While my husband and I dined out last December, a woman approached our table, then stopped. “Excuse me, but may I ask you where you bought your sweater? It’s stunning.”
“Thank you. This is my favorite sweater and it’s nearly thirty years old. Unfortunately, the shop where I found it has been gone for a number of years.”
The woman smiled. “That’s too bad. It must have been a lovely shop. Enjoy wearing it.” She walked away.
She hadn’t been the first to compliment me on the sweater. It was beautiful and she was right about the shop. It had been a wonderful place to relax and browse. It was long gone, but some memories linger.

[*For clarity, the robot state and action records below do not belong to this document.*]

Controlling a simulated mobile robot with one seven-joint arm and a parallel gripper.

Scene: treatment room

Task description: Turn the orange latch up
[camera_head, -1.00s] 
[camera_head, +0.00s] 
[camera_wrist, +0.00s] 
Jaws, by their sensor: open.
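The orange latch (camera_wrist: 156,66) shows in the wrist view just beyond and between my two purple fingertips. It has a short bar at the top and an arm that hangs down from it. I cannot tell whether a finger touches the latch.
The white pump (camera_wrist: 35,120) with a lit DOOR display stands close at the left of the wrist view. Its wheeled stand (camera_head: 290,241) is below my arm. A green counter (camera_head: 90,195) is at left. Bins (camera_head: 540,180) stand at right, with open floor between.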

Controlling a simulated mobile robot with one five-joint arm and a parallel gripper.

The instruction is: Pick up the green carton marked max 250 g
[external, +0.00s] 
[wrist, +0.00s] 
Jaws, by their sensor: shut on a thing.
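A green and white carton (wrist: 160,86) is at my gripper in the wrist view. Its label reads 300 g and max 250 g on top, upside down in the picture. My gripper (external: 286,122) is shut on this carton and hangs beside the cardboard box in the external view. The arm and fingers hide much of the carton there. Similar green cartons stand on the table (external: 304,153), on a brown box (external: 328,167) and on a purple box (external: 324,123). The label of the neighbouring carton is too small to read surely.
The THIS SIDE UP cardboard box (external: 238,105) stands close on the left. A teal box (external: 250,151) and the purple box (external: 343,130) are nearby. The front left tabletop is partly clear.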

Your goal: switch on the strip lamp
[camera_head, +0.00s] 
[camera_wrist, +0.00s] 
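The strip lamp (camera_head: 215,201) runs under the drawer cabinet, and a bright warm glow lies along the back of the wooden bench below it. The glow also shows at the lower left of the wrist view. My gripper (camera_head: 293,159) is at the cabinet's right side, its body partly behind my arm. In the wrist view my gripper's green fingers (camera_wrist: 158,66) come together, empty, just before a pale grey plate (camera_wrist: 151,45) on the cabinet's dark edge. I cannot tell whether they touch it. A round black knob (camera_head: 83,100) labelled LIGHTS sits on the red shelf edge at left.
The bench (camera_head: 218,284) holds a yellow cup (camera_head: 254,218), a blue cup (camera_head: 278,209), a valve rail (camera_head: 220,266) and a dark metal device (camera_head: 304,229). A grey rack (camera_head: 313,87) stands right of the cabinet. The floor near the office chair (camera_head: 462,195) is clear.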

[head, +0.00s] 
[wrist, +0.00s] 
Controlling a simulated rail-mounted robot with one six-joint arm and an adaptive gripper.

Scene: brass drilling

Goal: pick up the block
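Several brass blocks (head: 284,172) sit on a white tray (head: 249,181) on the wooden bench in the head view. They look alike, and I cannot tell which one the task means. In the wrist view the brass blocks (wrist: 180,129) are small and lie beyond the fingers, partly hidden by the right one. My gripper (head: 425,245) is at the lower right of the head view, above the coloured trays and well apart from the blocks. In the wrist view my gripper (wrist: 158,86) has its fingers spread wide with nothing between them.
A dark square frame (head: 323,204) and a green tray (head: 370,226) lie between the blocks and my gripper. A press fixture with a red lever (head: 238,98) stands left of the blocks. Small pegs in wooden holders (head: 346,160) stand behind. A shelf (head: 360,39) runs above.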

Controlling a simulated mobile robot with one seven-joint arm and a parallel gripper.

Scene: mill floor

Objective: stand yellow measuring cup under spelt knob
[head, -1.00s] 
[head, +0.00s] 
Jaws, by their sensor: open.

Later that night, lying in bed, I recalled that September day when I bought the sweater. I was in a small local boutique that had recently opened. Janice, the owner, and I had connected and were on our way to becoming friends. While browsing, I spotted the sweater on a mannequin. It was love at first sight. Hand-knit in Uruguay, pure wool and very heavy, perfect for our cold Northeast winters. It was black with a small paisley pattern of maroon, sage green, grey and beige on the front and back and a larger pattern across the top of each shoulder. I knew we were meant for each other. The problem was that the two fitting rooms were taken, with women waiting. I needed to pick up my son from daycare soon so I asked Janice if I could buy it, but return it if it didn’t fit. She told me to take it and if it fit, bring her a check tomorrow.
As soon as I got home, I put it on. It was perfect, with plenty of room for a turtleneck underneath. I had to justify the hefty price tag of $75. A deal today, but pricy back then. I decided to buy it anyway.
I returned to the shop the following afternoon, check in hand. I paid Janice and we chatted for a few minutes, then I left. I recall walking across the parking lot towards my car.
I heard a woman call out to me. I stopped and turned around. It was Janice. She was standing outside the door to her shop.
“Next time lady, bring me a check that doesn’t bounce from here to China,”
Janice yelled at the top of her lungs.
Appalled, I wanted to hide under the nearest car, but then I watched as she began to double over with laughter. I still wanted to hide. Thankfully, the parking lot was nearly deserted. I soon forgave her and quickly learned she had a wicked sense of humor.
For nearly 30 winters I have worn that sweater and enjoyed every minute. During the last 13 years we’ve been wintering in Florida so the opportunity to wear it has been much less. Some days in the fall, I secretly wish it would turn frigid for a day or two so I could wear my lovely sweater again. I feel we are good friends.
These days we‘re not going out anymore, because, well, there’s no place to go, and It’s a bit too warm to wear inside. But tonight it’s supposed to be really cold. I think I’ll go and put it on.
“Oh boy. She’s coming. Maybe she’s going to wear me again. It’s been almost a year and I’ve missed her. She treats me well and when we go out together, people tell her how much they love me. It really warms my heart. I was so glad when she brought me home. Lord, how I hated all those women trying me on, pulling this way and that, tossing me around like I was some kind of rag. But not her. She treated me with respect. Oh, I think she’s going to wear me again. Oh, happy day. And she taking a few of my little “pills” off first. That tickles. But it shows she really loves me. I love her too.”
As I pick up my sweater, I take a good look at it. Other than taking off a few pills, It looks almost new. Maybe because it’s gotten a “vacation” for the past twelve years, it’s remained in such good condition.
As I pull it on over my head, I realize I truly love this sweater. It feels like a warm hug from a friend. I must wear it more often.